Best Bets Card Factors
EV (factor)
The expected value component of the confidence score. Derived from the Kelly-implied edge — higher EV signals greater expected profit per unit wagered.
Agree (Model-Market Agreement)
Measures convergence between the model's distribution and sharp-book implied probabilities. When two independent estimators agree on direction, the combined signal follows ensemble prediction principles — reducing variance and producing materially higher hit rates.
Sharp (Edge vs Sharp)
The magnitude and directional alignment of the model's edge relative to the devigged sharp-book baseline. Quantifies how much of the detected edge is corroborated by the most efficient market signal available.

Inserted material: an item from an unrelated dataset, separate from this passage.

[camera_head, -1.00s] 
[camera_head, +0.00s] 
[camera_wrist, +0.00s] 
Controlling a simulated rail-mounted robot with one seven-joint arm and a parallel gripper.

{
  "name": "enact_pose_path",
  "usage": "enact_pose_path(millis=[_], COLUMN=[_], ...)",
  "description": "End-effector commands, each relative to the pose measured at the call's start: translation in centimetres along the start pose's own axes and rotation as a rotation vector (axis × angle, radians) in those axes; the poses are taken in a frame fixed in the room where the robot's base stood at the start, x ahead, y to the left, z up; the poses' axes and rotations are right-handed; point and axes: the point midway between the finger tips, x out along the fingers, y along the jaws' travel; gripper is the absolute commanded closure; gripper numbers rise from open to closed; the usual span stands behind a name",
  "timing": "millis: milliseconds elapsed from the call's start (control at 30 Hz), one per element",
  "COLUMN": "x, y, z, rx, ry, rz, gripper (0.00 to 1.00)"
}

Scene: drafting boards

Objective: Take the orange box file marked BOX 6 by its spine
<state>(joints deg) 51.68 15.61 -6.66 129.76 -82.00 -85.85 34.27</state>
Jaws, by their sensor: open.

Stable (Projection Stability)
A measure of projection reliability based on the recency-weighted coefficient of variation (CV) of the player's recent stat output and minutes. Lower CV (tighter distribution) produces higher stability. Also accounts for sample size — projections built on 15+ games carry more statistical power than those from 3–5.
Books (Multi-Book Value)
Cross-book convergence — the fraction of sportsbooks independently showing +EV on the same side. If 5 of 6 books all price the over as +EV, it indicates systematic market mispricing rather than a single-book anomaly, significantly increasing the probability that the edge is real.
Stat (Stat Reliability)
Reflects the inherent predictability of the stat category based on its Poisson-like variance profile. Points and rebounds exhibit lower coefficients of variation and approximate normal distributions at typical NBA volumes, making them more modelable. Blocks and steals follow higher-variance, lower-count distributions (closer to Poisson), producing wider confidence intervals and lower stat reliability scores.